#### [Data for this task]
--------------------
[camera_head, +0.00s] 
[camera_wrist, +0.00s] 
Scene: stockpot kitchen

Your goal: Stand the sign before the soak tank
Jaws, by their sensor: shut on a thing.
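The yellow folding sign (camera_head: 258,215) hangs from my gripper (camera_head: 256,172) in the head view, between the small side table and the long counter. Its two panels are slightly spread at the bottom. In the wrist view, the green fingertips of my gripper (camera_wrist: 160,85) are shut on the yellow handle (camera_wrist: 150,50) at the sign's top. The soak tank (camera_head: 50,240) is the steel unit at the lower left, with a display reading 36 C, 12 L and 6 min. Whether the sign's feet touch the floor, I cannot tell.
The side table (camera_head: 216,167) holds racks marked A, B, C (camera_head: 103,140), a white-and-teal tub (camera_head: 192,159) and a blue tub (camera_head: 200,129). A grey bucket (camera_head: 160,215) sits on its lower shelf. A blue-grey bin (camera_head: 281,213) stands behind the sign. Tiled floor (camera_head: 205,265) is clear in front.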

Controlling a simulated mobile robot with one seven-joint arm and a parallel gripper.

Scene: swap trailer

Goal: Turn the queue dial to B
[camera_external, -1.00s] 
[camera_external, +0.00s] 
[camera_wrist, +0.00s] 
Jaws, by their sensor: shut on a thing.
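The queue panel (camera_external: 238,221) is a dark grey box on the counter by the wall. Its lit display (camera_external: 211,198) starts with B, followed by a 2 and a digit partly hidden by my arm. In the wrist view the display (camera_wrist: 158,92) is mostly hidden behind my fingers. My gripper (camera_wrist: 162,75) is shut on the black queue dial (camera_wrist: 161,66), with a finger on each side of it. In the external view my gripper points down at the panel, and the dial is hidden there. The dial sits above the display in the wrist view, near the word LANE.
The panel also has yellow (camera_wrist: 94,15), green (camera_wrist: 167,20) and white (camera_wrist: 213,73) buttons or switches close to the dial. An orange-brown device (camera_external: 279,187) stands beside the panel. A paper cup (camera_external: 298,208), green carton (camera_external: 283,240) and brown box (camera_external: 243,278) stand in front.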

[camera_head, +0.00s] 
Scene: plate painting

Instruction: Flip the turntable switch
--------------------
#### [What you will do]
Spot every line that holds "Scene" and copy it.

#### [Task result]
Scene: stockpot kitchen
Scene: swap trailer
Scene: plate painting

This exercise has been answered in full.